Con la repulsa a la política queda el espacio abierto para un “novísimo” debate: ¿Quién es más víctima, la dictadura castrista o la oposición plañidera?, ¿qué produce más sufrimiento al pueblo, las sanciones imperialistas o la defensa de la gloriosa revolución? Un debate muy técnico y apartado de quienes sufren y sólo esperan la salvación. La política no va con ellos.
El victimismo como vía para recuperar la democracia está condenado a fracasar, y no será por falta de víctimas. La razón es muy simple: Nos enfrentamos a los maestros mundiales en el arte de ser víctimas, los cubanos, el pueblo heroico que ha logrado sobrevivir a más de 60 años de asedio imperialista, capaz de arrebatar lágrimas y pasiones en las entrañas mismas de la bestia imperial, gringa o europea.

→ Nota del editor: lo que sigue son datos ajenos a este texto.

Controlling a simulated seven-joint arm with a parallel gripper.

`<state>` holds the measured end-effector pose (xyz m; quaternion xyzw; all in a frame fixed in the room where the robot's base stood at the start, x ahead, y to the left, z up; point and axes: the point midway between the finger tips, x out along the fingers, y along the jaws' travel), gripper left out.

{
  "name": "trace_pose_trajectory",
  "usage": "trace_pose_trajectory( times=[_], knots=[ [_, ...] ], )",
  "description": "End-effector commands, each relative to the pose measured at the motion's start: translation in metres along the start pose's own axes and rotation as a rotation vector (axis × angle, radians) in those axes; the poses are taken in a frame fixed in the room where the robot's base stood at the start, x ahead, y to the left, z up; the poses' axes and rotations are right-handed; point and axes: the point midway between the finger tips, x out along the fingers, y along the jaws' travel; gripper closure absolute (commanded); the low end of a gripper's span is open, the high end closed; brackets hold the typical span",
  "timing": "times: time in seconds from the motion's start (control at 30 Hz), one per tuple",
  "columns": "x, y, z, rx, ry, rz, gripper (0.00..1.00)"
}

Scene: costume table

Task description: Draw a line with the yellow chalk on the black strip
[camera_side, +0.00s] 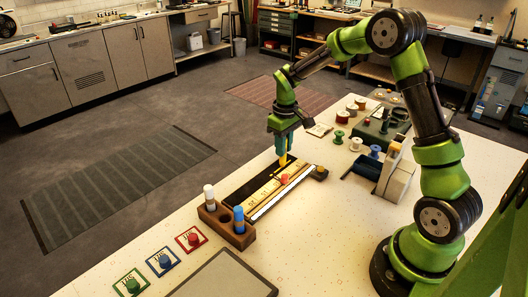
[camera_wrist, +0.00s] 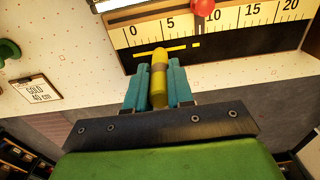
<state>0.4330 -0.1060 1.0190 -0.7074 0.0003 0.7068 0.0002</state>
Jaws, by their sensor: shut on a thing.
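My gripper (camera_side: 283,150) has teal fingers, also seen in the wrist view (camera_wrist: 158,88), shut on the yellow chalk (camera_wrist: 159,78). The chalk has a grey band and points at the black strip (camera_wrist: 235,44). In the side view the chalk (camera_side: 283,160) hangs below the fingers at the strip's far end. A thin yellow line (camera_wrist: 142,52) lies on the strip, showing on both sides of the chalk tip. A short separate yellow mark (camera_wrist: 197,44) is to its right. I cannot tell whether the tip touches the strip.
A ruler (camera_wrist: 150,32) with a red knob (camera_wrist: 203,7) lies along the strip. A card (camera_wrist: 36,92) reads "GOLD 40 cm". A wooden holder (camera_side: 215,219) with white and blue sticks stands at the near end. Coloured cards lie nearer; spools (camera_side: 340,137) and a blue bin (camera_side: 367,165) stand right.

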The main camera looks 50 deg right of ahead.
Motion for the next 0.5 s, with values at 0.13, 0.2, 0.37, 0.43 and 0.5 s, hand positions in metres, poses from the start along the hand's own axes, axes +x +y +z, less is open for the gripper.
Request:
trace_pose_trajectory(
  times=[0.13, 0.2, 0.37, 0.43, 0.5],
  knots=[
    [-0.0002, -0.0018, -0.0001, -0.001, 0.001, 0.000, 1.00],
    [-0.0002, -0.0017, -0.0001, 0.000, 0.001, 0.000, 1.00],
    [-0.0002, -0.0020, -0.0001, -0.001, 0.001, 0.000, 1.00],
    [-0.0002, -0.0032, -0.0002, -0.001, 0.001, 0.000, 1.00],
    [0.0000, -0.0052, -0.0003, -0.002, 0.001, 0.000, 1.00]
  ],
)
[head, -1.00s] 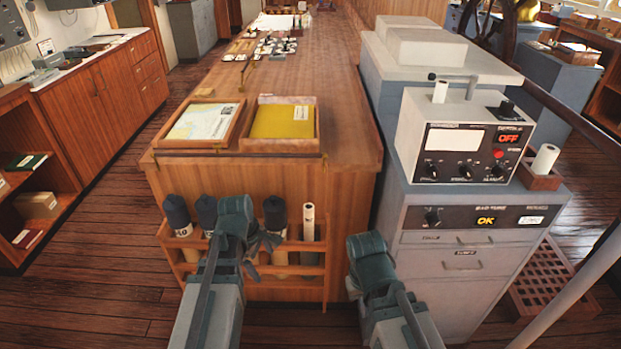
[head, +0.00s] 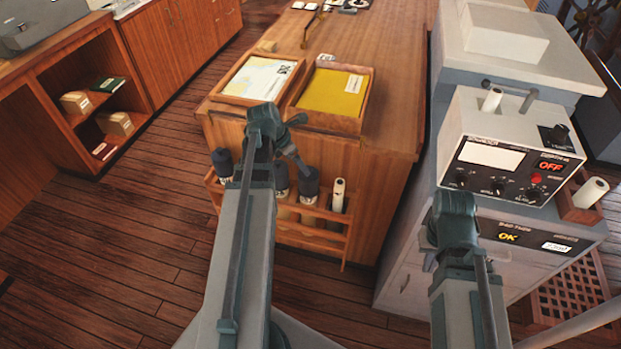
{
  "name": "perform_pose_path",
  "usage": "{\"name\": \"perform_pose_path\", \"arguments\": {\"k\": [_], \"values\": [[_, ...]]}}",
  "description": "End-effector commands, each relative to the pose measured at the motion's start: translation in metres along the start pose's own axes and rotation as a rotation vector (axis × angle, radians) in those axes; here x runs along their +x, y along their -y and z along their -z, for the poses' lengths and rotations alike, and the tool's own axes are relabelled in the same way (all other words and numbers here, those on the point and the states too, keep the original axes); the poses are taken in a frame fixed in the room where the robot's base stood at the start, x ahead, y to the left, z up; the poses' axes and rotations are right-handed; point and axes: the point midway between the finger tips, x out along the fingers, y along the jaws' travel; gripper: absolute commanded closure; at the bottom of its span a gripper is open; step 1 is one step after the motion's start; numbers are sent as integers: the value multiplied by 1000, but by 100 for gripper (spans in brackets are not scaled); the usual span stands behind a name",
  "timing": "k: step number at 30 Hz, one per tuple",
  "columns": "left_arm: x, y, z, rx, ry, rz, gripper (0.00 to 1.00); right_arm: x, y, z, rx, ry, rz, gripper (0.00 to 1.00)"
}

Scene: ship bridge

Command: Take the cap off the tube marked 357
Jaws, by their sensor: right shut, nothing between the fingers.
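A wooden rack (head: 320,246) on the front of the counter holds several chart tubes. Dark-capped tubes show at its left end (head: 223,163) and in its middle (head: 308,184); another dark cap (head: 281,178) is partly behind my left arm. A white roll (head: 338,196) without a dark cap stands at the right end. I cannot read 357 on any tube. My left gripper (head: 297,158) hangs in front of the middle caps; whether it touches one is unclear. My right gripper (head: 429,262) is shut and empty, right of the rack, in front of the grey cabinet.
Two wooden trays, one with a chart (head: 259,79) and one yellow (head: 331,92), lie on the counter (head: 395,140). A meter box (head: 510,150) reading OFF stands on the grey cabinet (head: 395,285) showing OK. A holder (head: 577,206) carries a white roll. Floor on the left is clear.

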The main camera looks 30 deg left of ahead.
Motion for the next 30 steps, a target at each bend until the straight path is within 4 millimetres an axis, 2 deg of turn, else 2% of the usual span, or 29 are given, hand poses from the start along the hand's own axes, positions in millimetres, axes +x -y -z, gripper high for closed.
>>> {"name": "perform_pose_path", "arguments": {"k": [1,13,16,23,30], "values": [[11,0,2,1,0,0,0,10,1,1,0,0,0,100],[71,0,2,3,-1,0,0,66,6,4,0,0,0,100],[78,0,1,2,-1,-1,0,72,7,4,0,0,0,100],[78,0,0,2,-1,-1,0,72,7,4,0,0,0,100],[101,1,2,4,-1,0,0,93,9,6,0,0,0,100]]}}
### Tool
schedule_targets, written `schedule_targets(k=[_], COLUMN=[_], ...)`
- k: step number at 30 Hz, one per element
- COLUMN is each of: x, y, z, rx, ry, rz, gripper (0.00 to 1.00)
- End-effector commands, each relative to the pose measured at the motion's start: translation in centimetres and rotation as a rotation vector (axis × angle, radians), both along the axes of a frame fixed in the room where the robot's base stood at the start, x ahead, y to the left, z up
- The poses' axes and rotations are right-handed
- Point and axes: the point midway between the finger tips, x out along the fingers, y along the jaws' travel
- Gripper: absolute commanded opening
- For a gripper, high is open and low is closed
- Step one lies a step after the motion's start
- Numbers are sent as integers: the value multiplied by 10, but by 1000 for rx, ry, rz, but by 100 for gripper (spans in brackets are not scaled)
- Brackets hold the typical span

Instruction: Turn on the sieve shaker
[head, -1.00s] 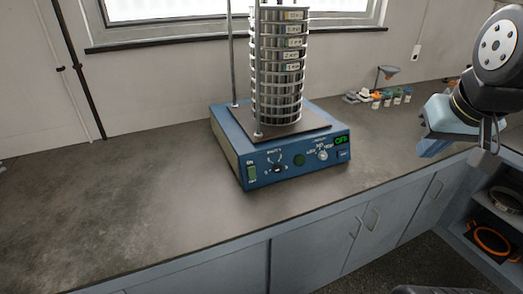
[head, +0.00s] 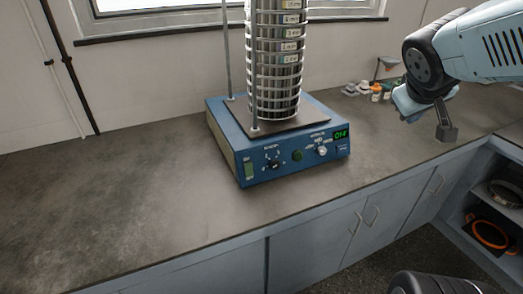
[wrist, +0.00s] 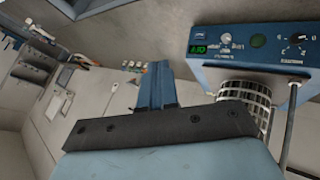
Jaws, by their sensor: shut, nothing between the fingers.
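The blue sieve shaker (head: 285,158) stands on the counter in the head view, with a tall stack of metal sieves (head: 274,75) upright on it. Its front has a green rocker switch (head: 248,170) at the left, a black dial (head: 272,164), a round green button (head: 297,155), a second knob (head: 320,150) and a lit green display (head: 341,135), too small to read surely. In the wrist view the shaker (wrist: 228,65) appears upside down at upper right, its rocker switch out of frame. My gripper (wrist: 153,68) is shut and empty, right of the shaker and apart from it.
Several small bottles (head: 377,92) stand at the back wall, behind my gripper. The counter (head: 120,190) left of the shaker is bare, with a narrow free strip before it. An open shelf (head: 497,222) with an orange-ringed item lies at lower right.

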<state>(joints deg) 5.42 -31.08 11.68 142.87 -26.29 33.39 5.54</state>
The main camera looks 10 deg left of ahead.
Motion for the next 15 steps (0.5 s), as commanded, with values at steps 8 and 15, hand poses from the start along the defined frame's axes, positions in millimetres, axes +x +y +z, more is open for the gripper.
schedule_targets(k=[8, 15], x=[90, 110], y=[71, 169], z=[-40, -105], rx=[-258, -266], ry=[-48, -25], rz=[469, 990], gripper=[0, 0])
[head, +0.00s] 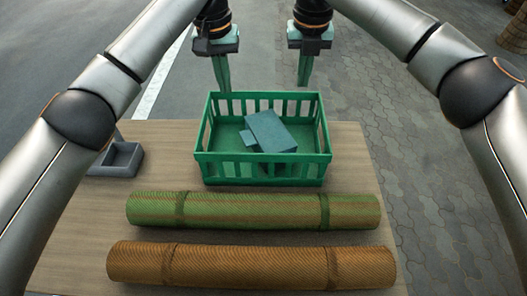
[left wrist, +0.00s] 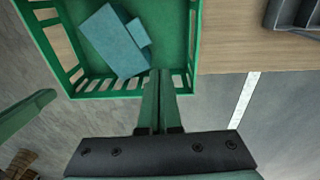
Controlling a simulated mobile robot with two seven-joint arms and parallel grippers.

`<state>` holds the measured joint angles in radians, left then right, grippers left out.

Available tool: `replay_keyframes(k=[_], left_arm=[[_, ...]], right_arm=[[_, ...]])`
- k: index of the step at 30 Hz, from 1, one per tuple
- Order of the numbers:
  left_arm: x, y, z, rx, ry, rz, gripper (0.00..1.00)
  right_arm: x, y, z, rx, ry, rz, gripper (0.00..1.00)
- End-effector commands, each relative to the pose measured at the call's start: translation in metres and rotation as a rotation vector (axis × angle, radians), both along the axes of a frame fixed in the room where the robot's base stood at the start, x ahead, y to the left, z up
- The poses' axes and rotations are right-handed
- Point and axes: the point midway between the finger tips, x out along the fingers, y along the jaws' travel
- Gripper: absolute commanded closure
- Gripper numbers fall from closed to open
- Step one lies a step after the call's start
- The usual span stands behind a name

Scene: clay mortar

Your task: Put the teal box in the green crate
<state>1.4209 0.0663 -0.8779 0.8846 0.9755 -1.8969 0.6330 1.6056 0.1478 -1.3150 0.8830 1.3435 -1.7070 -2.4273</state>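The teal box (head: 272,130), a block with a small piece sticking out of one side, is inside the green crate (head: 262,172). It sits at an angle to the walls; I cannot tell whether it lies flat on the floor. The box (left wrist: 115,42) and the crate (left wrist: 194,20) also show in the left wrist view. My left gripper (head: 224,90) is beyond the crate's far left rim, fingers together and empty. My right gripper (head: 303,83) is beyond the far right rim, empty, its fingers seeming together. Neither touches the box.
A green roll (head: 250,211) and a brown roll (head: 250,267) lie across the table (head: 349,165) on the near side of the crate. A small grey tray (head: 117,160) stands at the left edge. The table's right side is bare.

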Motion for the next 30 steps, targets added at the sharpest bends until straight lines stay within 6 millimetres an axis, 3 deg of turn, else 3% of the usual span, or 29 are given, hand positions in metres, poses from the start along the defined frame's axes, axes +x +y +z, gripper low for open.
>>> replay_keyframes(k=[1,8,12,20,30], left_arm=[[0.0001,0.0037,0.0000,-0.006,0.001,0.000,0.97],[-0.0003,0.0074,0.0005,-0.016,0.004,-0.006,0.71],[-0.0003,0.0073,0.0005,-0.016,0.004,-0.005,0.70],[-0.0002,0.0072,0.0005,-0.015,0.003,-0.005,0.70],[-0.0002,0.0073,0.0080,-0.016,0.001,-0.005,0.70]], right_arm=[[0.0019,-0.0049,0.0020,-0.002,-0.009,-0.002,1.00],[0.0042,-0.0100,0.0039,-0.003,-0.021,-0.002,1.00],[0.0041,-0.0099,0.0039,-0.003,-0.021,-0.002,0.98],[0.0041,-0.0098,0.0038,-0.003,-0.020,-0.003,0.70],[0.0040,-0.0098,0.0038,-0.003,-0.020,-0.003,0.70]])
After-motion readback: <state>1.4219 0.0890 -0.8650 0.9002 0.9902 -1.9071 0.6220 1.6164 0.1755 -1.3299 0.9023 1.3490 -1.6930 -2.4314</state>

La pequeña isla del Caribe y sus legendarios barbudos, han logrado conmover al mundo entero con una fuerza inspiradora tal que, aún puede desestabilizar países con su iconografía e ideología lastimeras, bajo el fino camuflaje de la muy mentada, “auto determinación de los pueblos”, otro señuelo. Desde allí se coordina la llorantina revolucionaria venezolana. Entre tanto, el victimismo de nuestras plañideras sigue sin convencer con sus burguesitos muertos, sus presos y torturados, los emigrados hambrientos y despreciados, las víctimas reales, aprovechadas por unos dirigentes prestos a agarrar, aunque sea fallo.